The Women Behind Papua New Guinea’s Coffee: Empowerment Through Farming

A coffee machine brewing a warm drink beside a scented candle, capturing a cozy atmosphere.

 

In the specialist literature on coffee and gender, Papua New Guinea occupies a particularly complex position. The country’s traditional highland societies are predominantly patrilineal and patriarchal in their formal organization — land rights pass through male lineages, formal leadership roles are predominantly held by men, and the ceremonial exchange systems that distribute status and resources within communities are male-dominated in their most visible expressions. Yet the reality of coffee farming in Papua New Guinea’s highlands is one in which women’s labor is indispensable at every stage of production, and the question of how coffee income reaches women and is used by them is one of the most consequential determinants of whether coffee farming improves household welfare for highland communities.

Women’s labor in Papua New Guinea’s coffee farming encompasses the full production chain. In nursery management — the tending of seedlings through the eighteen months to two years before they are ready for field planting — women’s attention and horticultural knowledge are typically central. In the picking season, women participate alongside men in the selective hand-harvesting that quality-focused coffee demands, and in many communities they represent the majority of the picking labor during the most intensive harvest periods. At household and village-level processing stations, women are often the primary operators of the hand pulpers and the managers of the drying process. The coffee that reaches the wet mill or collection point has, in most cases, passed through women’s hands multiple times.

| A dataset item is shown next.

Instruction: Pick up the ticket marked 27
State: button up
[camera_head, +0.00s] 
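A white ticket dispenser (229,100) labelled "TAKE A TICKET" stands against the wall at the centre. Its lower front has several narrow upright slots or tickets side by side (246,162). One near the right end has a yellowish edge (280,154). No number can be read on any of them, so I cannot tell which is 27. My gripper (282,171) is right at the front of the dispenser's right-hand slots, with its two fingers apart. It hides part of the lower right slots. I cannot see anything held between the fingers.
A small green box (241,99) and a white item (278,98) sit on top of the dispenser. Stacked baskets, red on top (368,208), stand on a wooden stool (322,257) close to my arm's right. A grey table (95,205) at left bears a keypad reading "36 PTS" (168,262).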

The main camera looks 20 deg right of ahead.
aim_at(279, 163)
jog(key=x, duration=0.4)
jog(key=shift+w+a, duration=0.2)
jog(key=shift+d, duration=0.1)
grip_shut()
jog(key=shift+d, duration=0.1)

Despite this labor centrality, the translation of women’s coffee labor into economic empowerment has been historically uneven. In many highland communities, the sale of coffee cherries to collection points and the receipt of payment is culturally organized as a male activity — the husband or male household head conducts the commercial transaction and receives the payment. The subsequent distribution of that income within the household reflects cultural norms about decision-making authority and resource allocation that don’t always direct resources toward the food, healthcare, education, and child welfare expenditures that research consistently shows women prioritize when they control income directly.

The evidence on the household welfare impact of women’s income access from coffee is consistent and compelling. Studies across multiple coffee producing countries have documented that when women control or co-manage coffee income — through women-specific payment arrangements at cooperatives, joint bank account requirements for household payments, or women’s savings group integration with cooperative membership — household spending on food quality, children’s education, and healthcare increases measurably. The same coffee, the same price, but income directed through women produces better household outcomes than income directed exclusively through men.

Papua New Guinea’s coffee development programs have engaged with this evidence with varying degrees of success and commitment. Some cooperative organizations have implemented women-specific payment systems — separate payments to female household members for their labor contributions, or joint account requirements for cooperative membership payments — that have improved women’s income access. Women’s leadership development programs within cooperative governance structures have increased female representation in the decision-making bodies that determine how cooperative revenues are invested and distributed.

The women who have achieved visibility as coffee farmers and cooperative leaders in Papua New Guinea’s highlands are, in their communities, pioneers — not because women’s labor in coffee was absent before, but because the recognition and economic empowerment that accompany formal leadership roles were inaccessible. Their stories demonstrate that the combination of quality coffee production, direct market access, and deliberate income equity structures can create genuine pathways to economic agency for highland women whose traditional roles, while essential, were economically invisible.

Empowerment through farming in Papua New Guinea is not a simple or linear story. It is a conversation between traditional cultural structures and emerging economic opportunities, conducted differently in different communities at different speeds. But the direction of travel is clear: the women whose labor has always sustained Papua New Guinea’s coffee production are increasingly claiming the recognition and economic agency that their contribution deserves.